If the President and Democrats fail to get the broader infrastructure portion passed by Oct. 31, they will have to avoid a lapse in highway and transit programs. Lawmakers have begun preparing another short-term extension as a fallback option that will likely extend the funding until Dec. 3. Stop-gap funding for government agency funding is scheduled to end that same day.

WOTUS
On Oct. 12, the Environmental Protection Agency (EPA) and Army Corps of Engineers sent a draft proposal for a new definition of “waters of the United States” (WOTUS) to the White House Office of Management and Budget (OMB) for review. The rule, which is expected to be proposed by Nov. 30, will be the first step in determining which water bodies and wetlands are subject to Clean Water Act (CWA) jurisdiction.

The EPA and Army announced that they would be holding a series of roundtables in the next couple of months to provide stakeholder input on the new rule and changes to WOTUS jurisdiction.

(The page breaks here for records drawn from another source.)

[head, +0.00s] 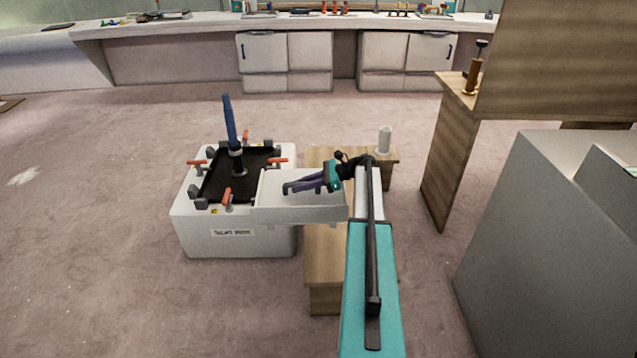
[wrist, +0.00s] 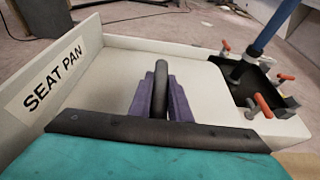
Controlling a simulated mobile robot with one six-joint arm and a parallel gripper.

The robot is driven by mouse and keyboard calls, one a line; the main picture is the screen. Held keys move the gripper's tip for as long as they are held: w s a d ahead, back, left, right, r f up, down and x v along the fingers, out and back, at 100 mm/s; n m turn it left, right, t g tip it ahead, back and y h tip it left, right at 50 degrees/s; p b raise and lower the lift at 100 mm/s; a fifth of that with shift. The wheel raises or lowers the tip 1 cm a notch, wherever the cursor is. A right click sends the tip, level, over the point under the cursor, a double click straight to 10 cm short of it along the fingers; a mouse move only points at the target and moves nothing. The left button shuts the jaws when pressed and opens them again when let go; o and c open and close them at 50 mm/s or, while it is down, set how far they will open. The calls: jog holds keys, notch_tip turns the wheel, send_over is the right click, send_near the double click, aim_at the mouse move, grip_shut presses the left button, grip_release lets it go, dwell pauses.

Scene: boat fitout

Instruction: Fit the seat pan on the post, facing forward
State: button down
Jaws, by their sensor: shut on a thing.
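The seat pan (head: 300,211) is a shallow white tray with raised walls. In the wrist view the seat pan (wrist: 205,75) carries a "SEAT PAN" label on its left wall. My gripper (head: 290,187) has purple fingers; in the wrist view my gripper (wrist: 161,97) is shut on a dark upright handle (wrist: 161,75) inside the pan. The blue post (head: 229,120) stands upright from a black plate on a white box, left of and behind the pan. In the wrist view the blue post (wrist: 272,30) is at upper right. The pan's underside is hidden.
The white box (head: 235,240) has orange-handled clamps around its black plate (head: 212,183). A wooden bench (head: 325,265) lies beside it, with a white bottle-like object (head: 384,140) at its far end. A grey block (head: 545,230) and wooden panel (head: 560,60) stand right. Floor at left is largely clear.

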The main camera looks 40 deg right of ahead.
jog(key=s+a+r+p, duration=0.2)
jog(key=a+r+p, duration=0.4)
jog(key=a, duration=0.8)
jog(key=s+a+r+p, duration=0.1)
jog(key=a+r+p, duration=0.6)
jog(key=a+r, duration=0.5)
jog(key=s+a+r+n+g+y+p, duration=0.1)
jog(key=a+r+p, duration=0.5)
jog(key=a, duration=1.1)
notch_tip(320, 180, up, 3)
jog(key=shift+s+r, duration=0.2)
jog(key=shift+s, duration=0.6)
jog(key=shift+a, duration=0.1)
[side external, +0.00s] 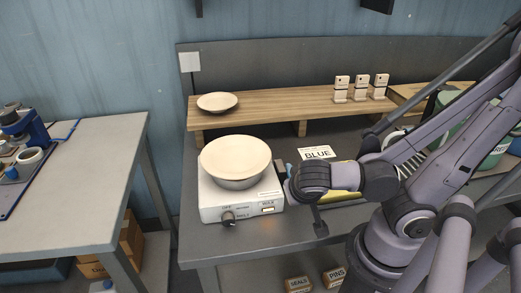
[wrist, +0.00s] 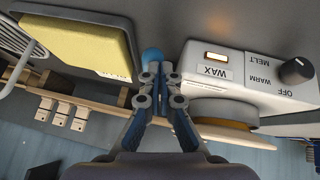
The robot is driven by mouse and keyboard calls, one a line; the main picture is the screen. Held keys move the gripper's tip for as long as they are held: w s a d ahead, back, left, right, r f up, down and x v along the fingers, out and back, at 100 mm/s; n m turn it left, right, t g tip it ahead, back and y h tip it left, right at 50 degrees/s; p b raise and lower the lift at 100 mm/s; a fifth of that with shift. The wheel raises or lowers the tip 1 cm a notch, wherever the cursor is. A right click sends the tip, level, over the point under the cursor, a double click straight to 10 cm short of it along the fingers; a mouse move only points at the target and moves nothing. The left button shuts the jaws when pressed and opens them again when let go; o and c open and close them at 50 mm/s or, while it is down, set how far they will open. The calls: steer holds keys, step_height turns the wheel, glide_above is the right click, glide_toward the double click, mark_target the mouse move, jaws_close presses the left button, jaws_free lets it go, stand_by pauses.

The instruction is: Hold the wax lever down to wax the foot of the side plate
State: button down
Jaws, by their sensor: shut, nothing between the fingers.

This week, House Transportation and Infrastructure Committee Ranking Member Sam Graves (R-MO) and Water Resources and Environment Subcommittee Ranking Member David Rouzer (R-NC) criticized the Biden administration for limiting input on planned water regulatory actions. The “untested” new selection process requires those who wish to comment on their respective regional roundtable to assemble a slate of no more than 15 diverse stakeholders. Then the agencies will choose which slates are permitted to present. Graves and Rouzer criticized the administration, saying it had assured a full and transparent input process, calling the roundtable’s pre-selected participant approach for input “a sign” that the administration is abandoning this process and “rushing to finalize a predetermined political outcome.”